[Requirements] The line containing "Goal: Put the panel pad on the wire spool" marks where to begin; quote it and every line after it through the end of the data, exactly as written.

[Available data]
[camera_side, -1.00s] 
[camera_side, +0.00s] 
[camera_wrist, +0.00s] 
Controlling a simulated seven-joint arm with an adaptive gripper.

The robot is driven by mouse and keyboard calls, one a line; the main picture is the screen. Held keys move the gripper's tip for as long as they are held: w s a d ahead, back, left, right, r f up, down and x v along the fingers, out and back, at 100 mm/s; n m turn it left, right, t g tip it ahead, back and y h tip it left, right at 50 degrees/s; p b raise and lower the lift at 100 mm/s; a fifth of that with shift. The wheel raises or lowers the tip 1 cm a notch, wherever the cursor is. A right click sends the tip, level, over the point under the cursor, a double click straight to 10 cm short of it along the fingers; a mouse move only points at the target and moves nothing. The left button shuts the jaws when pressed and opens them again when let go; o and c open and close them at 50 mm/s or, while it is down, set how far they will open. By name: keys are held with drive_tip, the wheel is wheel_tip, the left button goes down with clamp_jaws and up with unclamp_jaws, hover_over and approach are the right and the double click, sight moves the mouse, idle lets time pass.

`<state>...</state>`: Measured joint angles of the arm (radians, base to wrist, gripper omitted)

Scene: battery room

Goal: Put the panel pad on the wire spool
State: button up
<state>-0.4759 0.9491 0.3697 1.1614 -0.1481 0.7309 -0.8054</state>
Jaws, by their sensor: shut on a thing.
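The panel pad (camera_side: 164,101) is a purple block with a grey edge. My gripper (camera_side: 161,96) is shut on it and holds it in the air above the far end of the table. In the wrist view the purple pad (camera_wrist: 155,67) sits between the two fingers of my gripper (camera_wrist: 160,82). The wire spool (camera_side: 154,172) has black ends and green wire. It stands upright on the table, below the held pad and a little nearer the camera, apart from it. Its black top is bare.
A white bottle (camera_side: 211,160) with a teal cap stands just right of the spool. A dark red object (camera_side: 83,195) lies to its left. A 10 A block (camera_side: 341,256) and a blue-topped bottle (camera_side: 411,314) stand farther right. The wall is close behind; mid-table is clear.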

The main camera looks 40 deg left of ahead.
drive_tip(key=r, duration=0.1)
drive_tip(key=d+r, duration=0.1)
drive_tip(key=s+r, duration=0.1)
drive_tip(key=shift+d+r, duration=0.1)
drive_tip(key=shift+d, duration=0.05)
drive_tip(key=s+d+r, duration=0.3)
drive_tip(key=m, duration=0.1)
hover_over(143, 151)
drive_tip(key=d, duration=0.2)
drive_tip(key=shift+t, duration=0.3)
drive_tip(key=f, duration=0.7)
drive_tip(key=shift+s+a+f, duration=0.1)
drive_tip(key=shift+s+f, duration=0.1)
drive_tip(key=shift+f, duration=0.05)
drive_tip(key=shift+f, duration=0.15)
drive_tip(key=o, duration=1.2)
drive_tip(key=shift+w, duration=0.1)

[Correct result]
Goal: Put the panel pad on the wire spool
State: button up
<state>-0.4759 0.9491 0.3697 1.1614 -0.1481 0.7309 -0.8054</state>
Jaws, by their sensor: shut on a thing.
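The panel pad (camera_side: 164,101) is a purple block with a grey edge. My gripper (camera_side: 161,96) is shut on it and holds it in the air above the far end of the table. In the wrist view the purple pad (camera_wrist: 155,67) sits between the two fingers of my gripper (camera_wrist: 160,82). The wire spool (camera_side: 154,172) has black ends and green wire. It stands upright on the table, below the held pad and a little nearer the camera, apart from it. Its black top is bare.
A white bottle (camera_side: 211,160) with a teal cap stands just right of the spool. A dark red object (camera_side: 83,195) lies to its left. A 10 A block (camera_side: 341,256) and a blue-topped bottle (camera_side: 411,314) stand farther right. The wall is close behind; mid-table is clear.

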The main camera looks 40 deg left of ahead.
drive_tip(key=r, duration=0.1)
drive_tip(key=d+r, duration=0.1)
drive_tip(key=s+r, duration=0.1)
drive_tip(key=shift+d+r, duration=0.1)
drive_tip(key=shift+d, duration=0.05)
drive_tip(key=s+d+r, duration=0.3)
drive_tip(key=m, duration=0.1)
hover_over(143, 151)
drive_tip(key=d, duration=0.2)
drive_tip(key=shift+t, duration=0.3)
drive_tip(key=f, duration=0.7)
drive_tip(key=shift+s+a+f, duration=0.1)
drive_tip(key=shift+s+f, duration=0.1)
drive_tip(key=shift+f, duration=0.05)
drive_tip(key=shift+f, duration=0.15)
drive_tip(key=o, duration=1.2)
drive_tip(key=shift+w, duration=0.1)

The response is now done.